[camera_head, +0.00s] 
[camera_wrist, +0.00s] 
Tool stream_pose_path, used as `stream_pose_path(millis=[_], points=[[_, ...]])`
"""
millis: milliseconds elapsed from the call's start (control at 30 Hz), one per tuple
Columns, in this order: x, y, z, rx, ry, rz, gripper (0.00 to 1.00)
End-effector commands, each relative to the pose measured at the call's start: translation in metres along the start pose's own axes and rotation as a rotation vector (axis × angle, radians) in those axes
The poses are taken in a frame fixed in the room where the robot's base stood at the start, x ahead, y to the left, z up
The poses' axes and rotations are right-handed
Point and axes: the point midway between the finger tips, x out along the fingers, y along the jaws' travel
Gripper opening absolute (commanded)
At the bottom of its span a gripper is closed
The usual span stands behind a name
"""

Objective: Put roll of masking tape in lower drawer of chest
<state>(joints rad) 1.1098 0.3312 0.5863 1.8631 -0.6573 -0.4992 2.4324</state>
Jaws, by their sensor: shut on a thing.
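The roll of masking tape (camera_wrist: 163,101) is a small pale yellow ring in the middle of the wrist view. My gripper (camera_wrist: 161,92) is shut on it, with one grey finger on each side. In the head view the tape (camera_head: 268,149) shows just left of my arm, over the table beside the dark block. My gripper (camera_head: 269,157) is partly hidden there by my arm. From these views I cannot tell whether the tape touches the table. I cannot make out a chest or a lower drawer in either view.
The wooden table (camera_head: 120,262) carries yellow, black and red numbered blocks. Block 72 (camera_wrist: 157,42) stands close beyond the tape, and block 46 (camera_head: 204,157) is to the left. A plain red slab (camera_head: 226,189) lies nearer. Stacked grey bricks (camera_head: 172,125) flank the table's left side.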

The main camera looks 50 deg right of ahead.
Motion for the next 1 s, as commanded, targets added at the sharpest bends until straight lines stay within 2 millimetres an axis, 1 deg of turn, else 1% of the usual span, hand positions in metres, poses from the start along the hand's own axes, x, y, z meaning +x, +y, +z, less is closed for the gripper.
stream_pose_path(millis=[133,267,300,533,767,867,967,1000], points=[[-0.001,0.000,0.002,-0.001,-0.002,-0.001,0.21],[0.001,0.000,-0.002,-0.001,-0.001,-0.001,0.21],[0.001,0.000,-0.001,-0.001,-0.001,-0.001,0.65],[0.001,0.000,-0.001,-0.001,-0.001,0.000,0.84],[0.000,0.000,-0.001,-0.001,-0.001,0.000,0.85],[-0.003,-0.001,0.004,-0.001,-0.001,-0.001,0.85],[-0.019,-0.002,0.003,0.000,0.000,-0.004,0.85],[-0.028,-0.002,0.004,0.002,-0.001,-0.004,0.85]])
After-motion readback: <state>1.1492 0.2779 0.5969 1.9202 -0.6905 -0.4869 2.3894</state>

## The exercise
Repeat the material in full, exactly as it stands.

## Written reply
[camera_head, +0.00s] 
[camera_wrist, +0.00s] 
Tool stream_pose_path, used as `stream_pose_path(millis=[_], points=[[_, ...]])`
"""
millis: milliseconds elapsed from the call's start (control at 30 Hz), one per tuple
Columns, in this order: x, y, z, rx, ry, rz, gripper (0.00 to 1.00)
End-effector commands, each relative to the pose measured at the call's start: translation in metres along the start pose's own axes and rotation as a rotation vector (axis × angle, radians) in those axes
The poses are taken in a frame fixed in the room where the robot's base stood at the start, x ahead, y to the left, z up
The poses' axes and rotations are right-handed
Point and axes: the point midway between the finger tips, x out along the fingers, y along the jaws' travel
Gripper opening absolute (commanded)
At the bottom of its span a gripper is closed
The usual span stands behind a name
"""

Objective: Put roll of masking tape in lower drawer of chest
<state>(joints rad) 1.1098 0.3312 0.5863 1.8631 -0.6573 -0.4992 2.4324</state>
Jaws, by their sensor: shut on a thing.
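The roll of masking tape (camera_wrist: 163,101) is a small pale yellow ring in the middle of the wrist view. My gripper (camera_wrist: 161,92) is shut on it, with one grey finger on each side. In the head view the tape (camera_head: 268,149) shows just left of my arm, over the table beside the dark block. My gripper (camera_head: 269,157) is partly hidden there by my arm. From these views I cannot tell whether the tape touches the table. I cannot make out a chest or a lower drawer in either view.
The wooden table (camera_head: 120,262) carries yellow, black and red numbered blocks. Block 72 (camera_wrist: 157,42) stands close beyond the tape, and block 46 (camera_head: 204,157) is to the left. A plain red slab (camera_head: 226,189) lies nearer. Stacked grey bricks (camera_head: 172,125) flank the table's left side.

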The main camera looks 50 deg right of ahead.
Motion for the next 1 s, as commanded, targets added at the sharpest bends until straight lines stay within 2 millimetres an axis, 1 deg of turn, else 1% of the usual span, hand positions in metres, poses from the start along the hand's own axes, x, y, z meaning +x, +y, +z, less is closed for the gripper.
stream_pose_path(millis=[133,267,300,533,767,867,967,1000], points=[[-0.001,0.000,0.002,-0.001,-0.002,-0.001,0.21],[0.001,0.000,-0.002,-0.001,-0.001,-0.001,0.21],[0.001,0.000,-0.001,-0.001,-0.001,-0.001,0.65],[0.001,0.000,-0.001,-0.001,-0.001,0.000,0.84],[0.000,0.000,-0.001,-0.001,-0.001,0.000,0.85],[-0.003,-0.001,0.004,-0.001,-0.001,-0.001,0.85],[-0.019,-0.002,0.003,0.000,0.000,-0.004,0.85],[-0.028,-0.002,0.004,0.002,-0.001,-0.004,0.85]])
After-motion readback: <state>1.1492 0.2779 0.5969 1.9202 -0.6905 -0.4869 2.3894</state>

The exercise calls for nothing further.